Auf der Suche nach neuen Geschäftsfeldern

24.06.1999

TAIPEH: Der Preiskampf der Scannerhersteller bekommt diesen nicht gut. Fast alle mußten trotz enormer Produktionszuwächse Verluste in Millionenhöhe wegstecken. Schon zeichnet sich eine Ausdünnung des Marktes ab. Und die Großen der Branche suchen fiberhaft nach neuen Geschäftsbereichen.Gewinner im Preiskrieg der Scannerhersteller war einzig und allein der Endverbraucher. Denn galten die Lesegeräte Anfang der 90er für viele noch als unerschwinglich, landeten sie im letzten Jahr für unter hundert Mark zwischen Milch und Süßigkeiten bei Aldi & Co. auf dem "Grabbeltisch". Selbst so gut klingende Namen wie Agfa, Hewlett-Packard und Linotype konnten sich dem Preisgefälle von 30 Prozent und mehr innerhalb des letzten Jahres nicht entziehen und mußten einen Großteil der Produktion nach Taiwan outsourcen.

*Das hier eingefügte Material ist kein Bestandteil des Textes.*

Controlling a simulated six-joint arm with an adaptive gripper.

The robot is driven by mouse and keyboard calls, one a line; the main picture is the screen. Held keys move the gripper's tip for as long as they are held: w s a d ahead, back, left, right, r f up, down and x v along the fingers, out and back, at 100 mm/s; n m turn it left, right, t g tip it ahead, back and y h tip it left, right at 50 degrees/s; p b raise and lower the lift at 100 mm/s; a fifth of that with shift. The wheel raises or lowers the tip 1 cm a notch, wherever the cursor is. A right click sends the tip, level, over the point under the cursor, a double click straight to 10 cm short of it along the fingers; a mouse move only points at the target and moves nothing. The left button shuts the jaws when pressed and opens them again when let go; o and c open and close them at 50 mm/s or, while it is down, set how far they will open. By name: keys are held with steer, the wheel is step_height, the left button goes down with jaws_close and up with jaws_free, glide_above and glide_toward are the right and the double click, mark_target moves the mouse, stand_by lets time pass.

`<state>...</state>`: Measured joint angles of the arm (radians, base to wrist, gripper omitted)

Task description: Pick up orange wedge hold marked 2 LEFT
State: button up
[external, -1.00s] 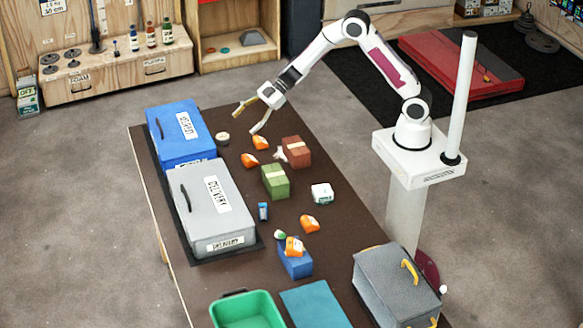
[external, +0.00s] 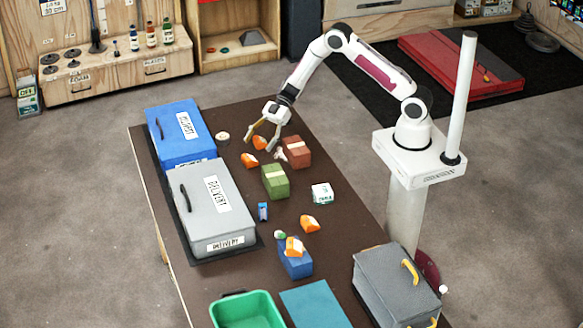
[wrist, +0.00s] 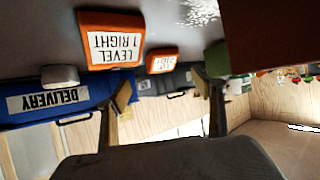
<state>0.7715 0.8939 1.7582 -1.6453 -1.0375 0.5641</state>
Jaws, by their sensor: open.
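My gripper (external: 259,142) is open and empty, pointing down at the far end of the brown table, just above or beside an orange wedge hold (external: 261,143). The wrist view is upside down; its two fingers (wrist: 162,90) stand apart. There a near orange hold (wrist: 110,42) reads LEVEL 1 RIGHT, and a smaller orange hold (wrist: 162,60) behind it has a label too small to read surely. Other orange holds lie near the first (external: 250,160), farther down the table (external: 309,224), and on a blue block (external: 295,266). I cannot tell which is marked 2 LEFT.
A reddish-brown block (external: 297,152) stands close right of my gripper, with a green block (external: 275,182) nearer. Blue (external: 165,150) and grey (external: 190,220) DELIVERY boxes line the left side. A green bin (external: 245,296) and a grey case (external: 385,270) are at the near end.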

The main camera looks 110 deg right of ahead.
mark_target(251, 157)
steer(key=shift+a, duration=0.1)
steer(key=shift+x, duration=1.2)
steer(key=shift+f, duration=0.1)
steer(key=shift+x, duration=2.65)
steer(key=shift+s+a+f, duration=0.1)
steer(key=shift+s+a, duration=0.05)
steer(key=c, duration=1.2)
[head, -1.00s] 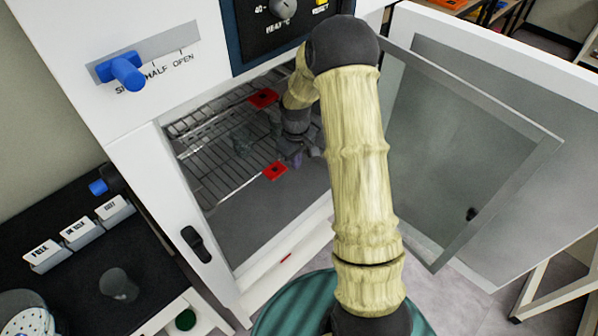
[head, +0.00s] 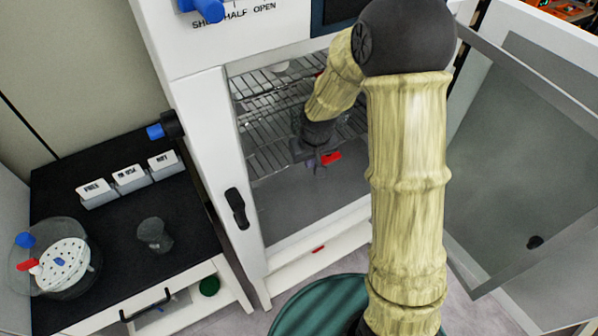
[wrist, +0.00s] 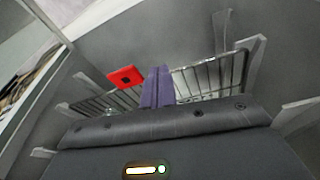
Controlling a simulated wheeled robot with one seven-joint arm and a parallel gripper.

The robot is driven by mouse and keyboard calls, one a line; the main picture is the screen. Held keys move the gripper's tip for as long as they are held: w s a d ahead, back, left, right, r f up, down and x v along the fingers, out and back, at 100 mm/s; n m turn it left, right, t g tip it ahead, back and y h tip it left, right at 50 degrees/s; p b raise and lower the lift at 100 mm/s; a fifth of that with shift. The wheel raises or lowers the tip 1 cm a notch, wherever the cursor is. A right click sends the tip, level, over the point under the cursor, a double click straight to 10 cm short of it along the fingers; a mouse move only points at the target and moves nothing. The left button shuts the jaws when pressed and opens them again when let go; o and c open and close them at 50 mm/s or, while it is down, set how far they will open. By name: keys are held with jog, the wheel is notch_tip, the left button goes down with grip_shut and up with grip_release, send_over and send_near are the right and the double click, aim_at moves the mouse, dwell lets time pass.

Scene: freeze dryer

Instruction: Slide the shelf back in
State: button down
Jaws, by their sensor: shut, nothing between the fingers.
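Wire shelves sit inside the open freeze dryer chamber (head: 300,205). The upper shelf (head: 262,95) and the lower shelf (head: 268,160) show in the head view. A red tag (head: 332,157) is at the front of the lower shelf, beside my gripper (head: 319,164). Another red patch higher up is mostly hidden by my arm. In the wrist view, the purple fingers of my gripper (wrist: 157,88) are together and empty, in front of a wire shelf (wrist: 205,80) with a red tag (wrist: 125,76) to their left. I cannot tell whether the fingers touch the shelf.
The glazed door (head: 530,160) stands open on the right. The chamber's left front frame (head: 205,150) is close to my arm. On the left, a black bench (head: 190,215) holds labelled white boxes (head: 130,178), a dark cup (head: 155,235) and a round white rotor (head: 65,265).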

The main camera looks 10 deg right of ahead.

Kein Wunder, daß die Insel als wichtigstes Herkunftsland für Marken- und OEM-Scanner allein 1998 ihren Marktanteil von 73 auf 91,2 Prozent ausbauen konnte. Die Margen blieben jedoch auf der Strecke und mit ihnen auch etliche kleinere Scannerhersteller. Wuchs das taiwanesische Produktionsvolumen laut dem taiwanesischen Wirtschaftsministerium im letzten Jahr um 60,1 Prozent, verzeichneten die Scannerhersteller im selben Zeitraum ein Umsatzminus von 11,2 Prozent. Schon jetzt konzentriert sich die Scannerproduktion zu rund 60 Prozent auf die fünf Großen Umax, Mustek, Plustek, Microtek und Primax. Und es gibt bereits Gerüchte, daß sich der eine oder andere dieser Scannerriesen durch ihre Billigangebote selbst vom Markt fegen könnte.

Diversifizierung tut Not

Im Mittelpunkt solcher Gerüchte steht Mustek, mit einem Marktanteil von 28 Prozent 1997 noch weltweit Nummer eins. David Tong, Managing Director und Geschäftsführer von Mustek Deutschland, wehrt ab: "Die Nummer eins vom Thron zu stoßen, das ist wohl immer das Ziel der anderen." Tong räumt ein, daß Mustek 1998 Verluste in Höhe von knapp 30 Millionen Mark wegstecken mußte. Andere wie Umax hätten jedoch noch mehr rote Zahlen geschrieben. Egal ob die "Verluste" besagten Unternehmens, wie Marketing-Manager Marc Nikolai betont, rein börsentechnischer Natur waren oder nicht, hat Umax schon im letzten Jahr begonnen, einen Fuß in andere Märkte zu setzten. So hatte der taiwanesische Markenhersteller plötzlich neben Scannern auch völlig artfremde Geräte wie Netzwerkprodukte und Notebooks im Portfolio.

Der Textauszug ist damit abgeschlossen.